Paragonò la Kyenge a un orango, processo a Calderoli per diffamazione

Roberto Calderoli assente ha avanzato il legittimo impedimento, ma non è stato accettato. Kyenge in aula: "Le offese andavano oltre la mia sensibilità e colpivano l'intera comunità italiana e quella degli immigrati"

Roberto Calderoli (LaPresse)

Roberto Calderoli (LaPresse)

Bergamo, 30 giugno 2015 - In Tribunale c'era Cecile Kyenge, ma non Roberto Calderoli. Il processo appena iniziato riguarda un caso di diffamazione risalente al 13 luglio 2013, quando il senatore della Lega paragonò l'ex ministro a un orango«Umanamente ho accettato le scuse di Calderoli, ma le offese andavano oltre la mia sensibilità e colpivano l'intera comunità italiana, di cui faccio parte, e la comunità degli immigrati che vivono in Italia». L'ex ministro dell'Integrazione, al processo che vede imputato per diffamazione aggravata dalla discriminazione razziale Calderoli che alla festa della Lega di Treviglio, proferì le espressioni ora sotto l'esame del giudice. L'ex ministro era in aula come parte offesa. Non c'era, invece, Calderoli e i giudici hanno anche respinto l'istanza di legittimo impedimento presentata dai suoi legali. Nel caso fosse stata accolta, il processo sarebbe dovuto essere rimandato.

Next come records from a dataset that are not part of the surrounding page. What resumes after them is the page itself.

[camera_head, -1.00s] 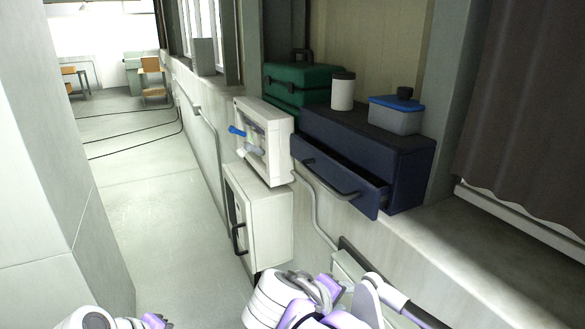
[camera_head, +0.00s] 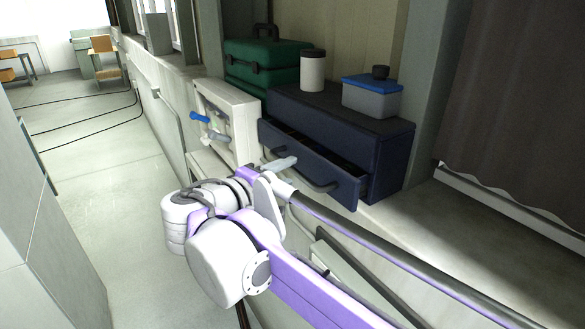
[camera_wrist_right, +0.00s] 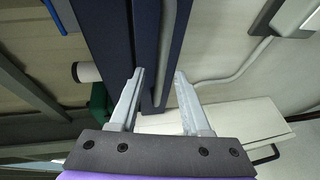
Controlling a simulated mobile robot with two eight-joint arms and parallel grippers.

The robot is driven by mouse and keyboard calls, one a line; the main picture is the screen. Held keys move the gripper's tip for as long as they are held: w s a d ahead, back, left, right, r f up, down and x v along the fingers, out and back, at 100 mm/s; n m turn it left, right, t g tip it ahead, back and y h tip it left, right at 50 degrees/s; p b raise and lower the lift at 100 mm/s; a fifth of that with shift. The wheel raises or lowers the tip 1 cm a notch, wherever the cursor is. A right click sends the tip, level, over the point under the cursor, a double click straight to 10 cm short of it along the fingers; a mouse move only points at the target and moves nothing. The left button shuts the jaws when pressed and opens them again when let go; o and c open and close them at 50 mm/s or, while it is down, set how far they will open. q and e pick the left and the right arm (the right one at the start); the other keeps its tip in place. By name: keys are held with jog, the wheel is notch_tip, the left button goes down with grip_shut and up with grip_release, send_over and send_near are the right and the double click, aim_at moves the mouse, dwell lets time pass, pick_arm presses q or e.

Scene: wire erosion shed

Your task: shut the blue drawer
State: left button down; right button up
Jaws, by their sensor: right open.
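The blue drawer (camera_head: 335,184) stands partly open in a dark blue cabinet (camera_head: 393,165) on the ledge, with a dark gap showing behind its front. Its grey bar handle (camera_head: 318,184) runs along the front. My right gripper (camera_head: 284,163) is at the left part of the drawer front, and its arm hides some of the lower wall. In the right wrist view, my right gripper (camera_wrist_right: 160,75) is open, its two fingers apart. The drawer front (camera_wrist_right: 146,35) and the handle (camera_wrist_right: 168,35) run between or just beyond the fingertips; I cannot tell whether they touch. My left gripper is out of view.
A white canister (camera_head: 312,72) and a blue-lidded grey box (camera_head: 371,98) stand on the cabinet. A green case (camera_head: 262,68) is behind. An open white wall box (camera_head: 228,108) with a blue lever is left of the drawer. The ledge (camera_head: 440,215) on the right is clear.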

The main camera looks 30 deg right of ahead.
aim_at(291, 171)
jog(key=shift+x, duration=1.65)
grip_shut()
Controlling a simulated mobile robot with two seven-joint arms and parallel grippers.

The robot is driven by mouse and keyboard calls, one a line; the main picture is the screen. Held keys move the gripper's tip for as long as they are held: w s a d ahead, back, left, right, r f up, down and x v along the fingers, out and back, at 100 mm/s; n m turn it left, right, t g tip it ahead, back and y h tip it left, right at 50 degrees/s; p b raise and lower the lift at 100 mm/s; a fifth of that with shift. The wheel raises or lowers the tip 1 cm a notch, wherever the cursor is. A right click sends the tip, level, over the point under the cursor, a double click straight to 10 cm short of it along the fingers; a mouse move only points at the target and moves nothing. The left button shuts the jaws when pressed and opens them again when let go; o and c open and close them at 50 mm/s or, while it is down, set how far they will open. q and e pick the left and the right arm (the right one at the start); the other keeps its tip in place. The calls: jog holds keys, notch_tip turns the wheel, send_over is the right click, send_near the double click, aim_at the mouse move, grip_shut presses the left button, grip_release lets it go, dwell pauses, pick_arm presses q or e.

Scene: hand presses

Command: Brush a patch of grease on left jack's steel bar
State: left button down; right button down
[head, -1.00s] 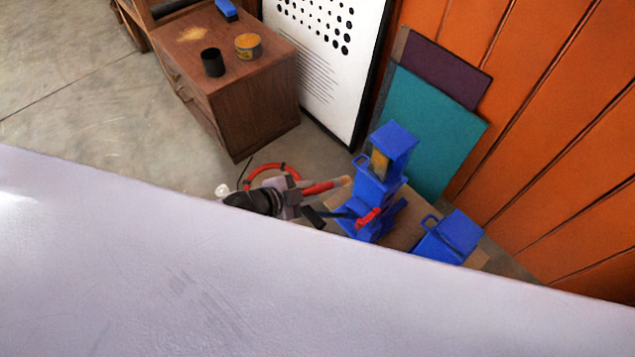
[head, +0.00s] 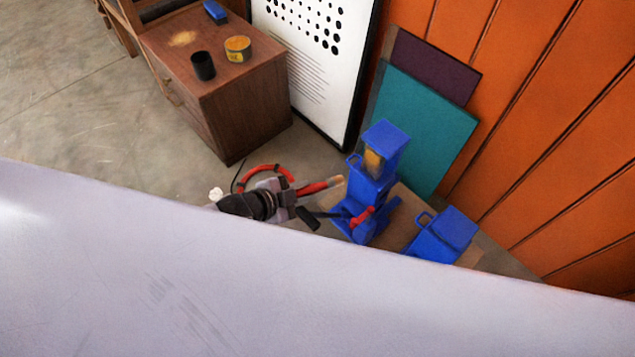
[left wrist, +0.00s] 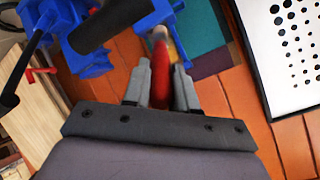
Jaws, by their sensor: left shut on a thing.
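The left jack (head: 372,196) is the taller blue press, standing upright. A yellow-amber patch (head: 372,159) shows on the bar in its upper part. My left gripper (head: 291,196) is shut on the red handle of a brush (head: 316,187). The brush's pale tip points at the jack and looks just left of and below the patch; I cannot tell whether it touches. In the left wrist view the red brush (left wrist: 159,62) sits between the fingers (left wrist: 160,82), its tip close to blue jack parts. My right gripper is not in view.
A lower blue jack (head: 445,237) stands to the right. A black lever (head: 318,217) sticks out left from the left jack. A wooden cabinet (head: 245,115) carries a yellow tin (head: 237,49) and a black cup (head: 203,66). Teal panel (head: 425,125) and orange wall (head: 560,150) stand behind.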

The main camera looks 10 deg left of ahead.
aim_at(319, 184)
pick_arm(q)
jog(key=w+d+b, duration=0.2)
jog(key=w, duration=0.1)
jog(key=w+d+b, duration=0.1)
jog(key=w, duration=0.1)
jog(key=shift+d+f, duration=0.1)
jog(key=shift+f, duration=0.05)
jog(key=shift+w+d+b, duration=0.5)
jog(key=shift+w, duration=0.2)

In aula l'ex ministro ha riferito ai giudici quanto accadde dopo l'offesa durante il comizio di Calderoli nella Bergamasca: «Mi mandò dei fiori nel mio ufficio da ministro - ha raccontato - e poi mi telefonò per chiedermi scusa. Dal punto di vista umano ho personalmente accettato le sue scuse. Mi sono però resa conto che le offese andavano ben al di là della mia persona».